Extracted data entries

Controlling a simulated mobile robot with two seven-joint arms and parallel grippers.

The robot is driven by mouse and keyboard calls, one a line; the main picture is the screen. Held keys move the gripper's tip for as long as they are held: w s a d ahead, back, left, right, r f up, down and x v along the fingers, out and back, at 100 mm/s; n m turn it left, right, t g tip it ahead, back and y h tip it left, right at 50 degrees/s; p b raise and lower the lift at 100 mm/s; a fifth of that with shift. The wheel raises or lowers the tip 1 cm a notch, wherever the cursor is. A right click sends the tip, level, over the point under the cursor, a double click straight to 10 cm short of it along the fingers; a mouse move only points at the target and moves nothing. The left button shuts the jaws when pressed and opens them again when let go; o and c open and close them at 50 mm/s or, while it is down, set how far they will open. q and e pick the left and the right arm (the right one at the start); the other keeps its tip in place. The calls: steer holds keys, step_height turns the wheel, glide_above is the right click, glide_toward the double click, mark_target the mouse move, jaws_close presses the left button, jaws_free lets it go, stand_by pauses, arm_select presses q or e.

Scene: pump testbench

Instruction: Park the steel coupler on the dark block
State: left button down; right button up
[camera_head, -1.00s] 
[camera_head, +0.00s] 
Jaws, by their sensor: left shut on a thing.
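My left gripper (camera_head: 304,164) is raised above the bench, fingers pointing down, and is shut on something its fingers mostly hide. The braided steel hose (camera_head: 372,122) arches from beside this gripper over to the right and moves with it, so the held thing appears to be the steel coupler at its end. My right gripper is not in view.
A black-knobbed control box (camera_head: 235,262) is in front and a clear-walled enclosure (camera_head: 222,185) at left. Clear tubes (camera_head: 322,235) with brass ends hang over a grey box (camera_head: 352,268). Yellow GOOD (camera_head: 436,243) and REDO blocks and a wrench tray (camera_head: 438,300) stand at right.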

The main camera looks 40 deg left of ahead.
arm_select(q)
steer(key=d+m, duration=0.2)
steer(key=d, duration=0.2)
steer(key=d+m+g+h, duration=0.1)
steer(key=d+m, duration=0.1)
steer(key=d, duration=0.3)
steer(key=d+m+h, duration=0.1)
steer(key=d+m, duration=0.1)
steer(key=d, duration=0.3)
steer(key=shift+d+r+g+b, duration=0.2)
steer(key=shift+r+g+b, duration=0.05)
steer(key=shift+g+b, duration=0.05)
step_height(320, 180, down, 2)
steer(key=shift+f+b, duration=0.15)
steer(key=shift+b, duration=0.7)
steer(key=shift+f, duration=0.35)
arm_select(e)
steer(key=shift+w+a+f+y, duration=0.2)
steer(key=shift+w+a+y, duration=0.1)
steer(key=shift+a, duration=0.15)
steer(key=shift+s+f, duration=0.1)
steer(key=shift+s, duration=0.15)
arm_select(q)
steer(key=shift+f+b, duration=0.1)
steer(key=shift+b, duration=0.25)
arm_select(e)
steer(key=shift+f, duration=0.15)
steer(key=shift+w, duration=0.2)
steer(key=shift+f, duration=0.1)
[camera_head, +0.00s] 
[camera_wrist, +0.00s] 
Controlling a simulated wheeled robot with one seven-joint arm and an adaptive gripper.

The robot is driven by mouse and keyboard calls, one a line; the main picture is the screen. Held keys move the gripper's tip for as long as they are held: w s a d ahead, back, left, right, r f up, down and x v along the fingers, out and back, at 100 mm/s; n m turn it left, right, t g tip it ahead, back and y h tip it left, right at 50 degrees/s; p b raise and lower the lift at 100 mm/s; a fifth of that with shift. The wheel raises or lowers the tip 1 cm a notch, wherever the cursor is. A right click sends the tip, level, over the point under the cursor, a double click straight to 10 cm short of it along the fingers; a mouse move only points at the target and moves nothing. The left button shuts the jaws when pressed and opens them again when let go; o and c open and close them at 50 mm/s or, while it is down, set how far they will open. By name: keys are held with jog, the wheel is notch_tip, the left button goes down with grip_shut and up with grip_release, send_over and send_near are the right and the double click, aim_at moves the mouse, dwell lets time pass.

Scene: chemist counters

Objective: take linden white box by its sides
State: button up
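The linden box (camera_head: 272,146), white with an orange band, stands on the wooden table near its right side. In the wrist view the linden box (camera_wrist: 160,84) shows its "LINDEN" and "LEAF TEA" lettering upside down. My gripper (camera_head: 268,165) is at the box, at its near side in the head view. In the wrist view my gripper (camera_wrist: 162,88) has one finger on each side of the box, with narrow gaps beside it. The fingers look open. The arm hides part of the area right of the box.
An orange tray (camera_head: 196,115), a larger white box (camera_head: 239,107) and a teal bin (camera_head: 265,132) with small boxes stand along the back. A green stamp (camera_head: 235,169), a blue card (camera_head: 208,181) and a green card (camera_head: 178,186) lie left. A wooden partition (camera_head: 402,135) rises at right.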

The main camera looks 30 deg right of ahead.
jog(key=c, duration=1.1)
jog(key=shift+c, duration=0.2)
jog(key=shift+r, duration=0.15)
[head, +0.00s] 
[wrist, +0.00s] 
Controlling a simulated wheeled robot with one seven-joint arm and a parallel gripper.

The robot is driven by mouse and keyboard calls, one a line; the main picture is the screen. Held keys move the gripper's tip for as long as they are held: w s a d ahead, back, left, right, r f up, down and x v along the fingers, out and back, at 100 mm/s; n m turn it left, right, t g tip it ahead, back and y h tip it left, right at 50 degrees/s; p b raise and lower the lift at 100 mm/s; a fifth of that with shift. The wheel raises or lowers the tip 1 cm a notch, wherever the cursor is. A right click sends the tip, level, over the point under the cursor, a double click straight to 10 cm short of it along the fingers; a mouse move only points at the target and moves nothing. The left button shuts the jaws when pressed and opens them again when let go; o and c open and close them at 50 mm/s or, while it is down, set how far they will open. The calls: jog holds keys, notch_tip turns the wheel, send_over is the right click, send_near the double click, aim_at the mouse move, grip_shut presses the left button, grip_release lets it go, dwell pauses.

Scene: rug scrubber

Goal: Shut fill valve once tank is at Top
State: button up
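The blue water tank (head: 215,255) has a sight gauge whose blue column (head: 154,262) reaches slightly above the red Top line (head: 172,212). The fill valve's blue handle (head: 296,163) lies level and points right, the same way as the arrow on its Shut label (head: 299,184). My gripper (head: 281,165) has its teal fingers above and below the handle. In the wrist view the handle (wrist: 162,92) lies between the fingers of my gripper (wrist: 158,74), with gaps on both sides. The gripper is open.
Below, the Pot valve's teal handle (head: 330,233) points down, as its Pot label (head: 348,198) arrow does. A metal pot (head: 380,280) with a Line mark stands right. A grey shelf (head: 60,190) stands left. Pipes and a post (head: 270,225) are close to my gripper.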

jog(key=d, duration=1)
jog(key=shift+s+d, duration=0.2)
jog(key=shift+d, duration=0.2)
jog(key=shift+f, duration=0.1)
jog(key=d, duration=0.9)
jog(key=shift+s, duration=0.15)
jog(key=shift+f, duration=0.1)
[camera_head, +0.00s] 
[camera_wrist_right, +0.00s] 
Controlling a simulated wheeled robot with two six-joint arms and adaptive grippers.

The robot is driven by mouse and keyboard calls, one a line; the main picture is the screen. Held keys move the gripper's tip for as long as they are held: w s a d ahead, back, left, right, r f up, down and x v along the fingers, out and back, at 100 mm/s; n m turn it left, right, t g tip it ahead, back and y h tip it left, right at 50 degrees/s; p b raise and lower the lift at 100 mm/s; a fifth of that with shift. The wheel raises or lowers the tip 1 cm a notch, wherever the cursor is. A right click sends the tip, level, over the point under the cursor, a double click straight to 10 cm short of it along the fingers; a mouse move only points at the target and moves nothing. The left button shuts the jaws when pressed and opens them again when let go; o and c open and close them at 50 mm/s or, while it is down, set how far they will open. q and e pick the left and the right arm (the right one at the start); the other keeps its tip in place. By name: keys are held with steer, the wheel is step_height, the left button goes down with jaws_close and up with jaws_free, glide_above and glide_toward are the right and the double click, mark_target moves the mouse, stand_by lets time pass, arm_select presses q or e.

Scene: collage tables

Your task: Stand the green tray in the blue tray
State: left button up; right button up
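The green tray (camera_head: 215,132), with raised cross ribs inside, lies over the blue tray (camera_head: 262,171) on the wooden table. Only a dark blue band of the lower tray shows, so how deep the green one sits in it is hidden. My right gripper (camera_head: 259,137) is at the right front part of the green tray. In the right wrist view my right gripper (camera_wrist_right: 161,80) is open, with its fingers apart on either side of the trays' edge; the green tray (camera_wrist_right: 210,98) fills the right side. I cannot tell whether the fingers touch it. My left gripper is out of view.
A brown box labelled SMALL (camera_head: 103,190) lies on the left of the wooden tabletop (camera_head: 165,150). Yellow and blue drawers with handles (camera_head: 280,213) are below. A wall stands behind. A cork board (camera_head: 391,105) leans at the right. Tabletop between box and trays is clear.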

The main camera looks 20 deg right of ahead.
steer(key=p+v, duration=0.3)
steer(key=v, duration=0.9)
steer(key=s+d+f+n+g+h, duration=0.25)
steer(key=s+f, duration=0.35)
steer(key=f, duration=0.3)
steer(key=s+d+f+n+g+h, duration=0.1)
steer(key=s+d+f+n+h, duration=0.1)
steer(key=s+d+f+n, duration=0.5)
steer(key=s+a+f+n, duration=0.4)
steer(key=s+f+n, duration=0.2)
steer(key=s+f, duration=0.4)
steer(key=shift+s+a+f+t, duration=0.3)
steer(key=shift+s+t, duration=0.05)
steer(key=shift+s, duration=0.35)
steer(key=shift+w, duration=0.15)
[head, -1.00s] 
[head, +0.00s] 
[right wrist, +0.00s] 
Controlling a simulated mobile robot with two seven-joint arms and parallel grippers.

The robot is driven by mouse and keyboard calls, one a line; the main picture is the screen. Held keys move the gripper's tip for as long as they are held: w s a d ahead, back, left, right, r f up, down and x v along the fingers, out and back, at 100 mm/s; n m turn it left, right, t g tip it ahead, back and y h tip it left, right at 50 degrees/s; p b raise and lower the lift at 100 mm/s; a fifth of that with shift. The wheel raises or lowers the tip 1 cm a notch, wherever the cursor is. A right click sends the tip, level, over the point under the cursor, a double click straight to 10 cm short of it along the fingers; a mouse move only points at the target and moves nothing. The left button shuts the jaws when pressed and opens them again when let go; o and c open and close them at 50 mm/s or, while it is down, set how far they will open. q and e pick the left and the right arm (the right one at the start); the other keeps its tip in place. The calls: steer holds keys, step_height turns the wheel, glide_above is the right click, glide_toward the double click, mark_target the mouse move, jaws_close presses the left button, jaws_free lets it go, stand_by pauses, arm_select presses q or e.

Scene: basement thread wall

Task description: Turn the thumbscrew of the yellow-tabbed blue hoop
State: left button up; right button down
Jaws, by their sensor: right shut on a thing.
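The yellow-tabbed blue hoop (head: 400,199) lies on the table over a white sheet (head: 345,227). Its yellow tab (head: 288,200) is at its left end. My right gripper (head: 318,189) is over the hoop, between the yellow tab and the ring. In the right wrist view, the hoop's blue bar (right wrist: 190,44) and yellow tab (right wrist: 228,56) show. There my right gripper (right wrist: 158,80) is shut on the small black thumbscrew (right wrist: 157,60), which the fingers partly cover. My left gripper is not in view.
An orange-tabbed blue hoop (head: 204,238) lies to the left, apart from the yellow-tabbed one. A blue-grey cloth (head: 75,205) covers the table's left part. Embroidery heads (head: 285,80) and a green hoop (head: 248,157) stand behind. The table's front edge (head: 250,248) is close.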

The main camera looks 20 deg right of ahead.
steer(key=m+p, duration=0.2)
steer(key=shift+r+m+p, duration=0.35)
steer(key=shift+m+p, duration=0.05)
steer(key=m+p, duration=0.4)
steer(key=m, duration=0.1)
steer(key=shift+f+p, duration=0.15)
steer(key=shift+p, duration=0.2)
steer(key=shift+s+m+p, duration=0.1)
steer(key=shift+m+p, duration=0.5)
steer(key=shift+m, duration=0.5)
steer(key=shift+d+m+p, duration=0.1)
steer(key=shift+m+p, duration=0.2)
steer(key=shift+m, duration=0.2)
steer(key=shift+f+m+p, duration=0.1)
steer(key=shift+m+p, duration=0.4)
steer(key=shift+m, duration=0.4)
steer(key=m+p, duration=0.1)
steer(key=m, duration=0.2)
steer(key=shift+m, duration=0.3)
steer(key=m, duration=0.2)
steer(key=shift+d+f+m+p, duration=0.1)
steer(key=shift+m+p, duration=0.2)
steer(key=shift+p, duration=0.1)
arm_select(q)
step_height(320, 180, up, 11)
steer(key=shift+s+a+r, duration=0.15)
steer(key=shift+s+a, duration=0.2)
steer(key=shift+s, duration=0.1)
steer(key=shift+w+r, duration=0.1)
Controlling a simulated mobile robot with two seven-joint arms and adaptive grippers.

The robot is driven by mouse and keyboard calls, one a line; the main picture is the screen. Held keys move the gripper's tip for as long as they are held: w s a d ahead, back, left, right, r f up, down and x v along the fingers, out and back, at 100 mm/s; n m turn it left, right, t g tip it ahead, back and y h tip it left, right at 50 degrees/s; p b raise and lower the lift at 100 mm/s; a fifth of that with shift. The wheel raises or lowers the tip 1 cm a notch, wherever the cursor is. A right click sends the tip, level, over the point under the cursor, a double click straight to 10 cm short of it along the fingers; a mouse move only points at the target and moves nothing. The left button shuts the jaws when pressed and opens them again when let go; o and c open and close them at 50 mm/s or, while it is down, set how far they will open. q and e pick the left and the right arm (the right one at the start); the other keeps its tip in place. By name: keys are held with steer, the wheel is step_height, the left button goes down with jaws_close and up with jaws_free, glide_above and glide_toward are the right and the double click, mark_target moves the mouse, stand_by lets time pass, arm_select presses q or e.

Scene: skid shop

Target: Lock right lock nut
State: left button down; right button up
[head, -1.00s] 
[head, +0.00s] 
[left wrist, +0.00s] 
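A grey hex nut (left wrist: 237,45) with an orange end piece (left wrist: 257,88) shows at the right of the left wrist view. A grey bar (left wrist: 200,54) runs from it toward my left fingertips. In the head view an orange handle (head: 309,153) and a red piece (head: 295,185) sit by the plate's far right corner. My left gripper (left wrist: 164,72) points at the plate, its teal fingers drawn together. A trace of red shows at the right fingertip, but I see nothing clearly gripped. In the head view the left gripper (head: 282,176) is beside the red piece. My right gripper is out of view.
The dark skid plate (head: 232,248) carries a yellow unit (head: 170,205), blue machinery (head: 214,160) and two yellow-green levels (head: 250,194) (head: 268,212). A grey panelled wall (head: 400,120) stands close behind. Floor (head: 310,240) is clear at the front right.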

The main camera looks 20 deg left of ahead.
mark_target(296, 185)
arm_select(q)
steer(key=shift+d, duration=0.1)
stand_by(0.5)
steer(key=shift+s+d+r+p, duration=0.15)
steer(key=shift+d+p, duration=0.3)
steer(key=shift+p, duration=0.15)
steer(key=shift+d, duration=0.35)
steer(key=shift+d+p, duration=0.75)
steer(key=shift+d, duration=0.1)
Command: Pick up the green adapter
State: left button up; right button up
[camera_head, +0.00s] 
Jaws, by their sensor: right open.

* **Task to complete**
Retype the records above, but only those lines that fall between the line containing "The main camera looks 30 deg right of ahead." and the line containing "a parallel gripper.", with both of those lines included, exactly as written.

* **The response**
The main camera looks 30 deg right of ahead.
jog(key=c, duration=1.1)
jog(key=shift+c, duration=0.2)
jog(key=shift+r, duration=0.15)
[head, +0.00s] 
[wrist, +0.00s] 
Controlling a simulated wheeled robot with one seven-joint arm and a parallel gripper.

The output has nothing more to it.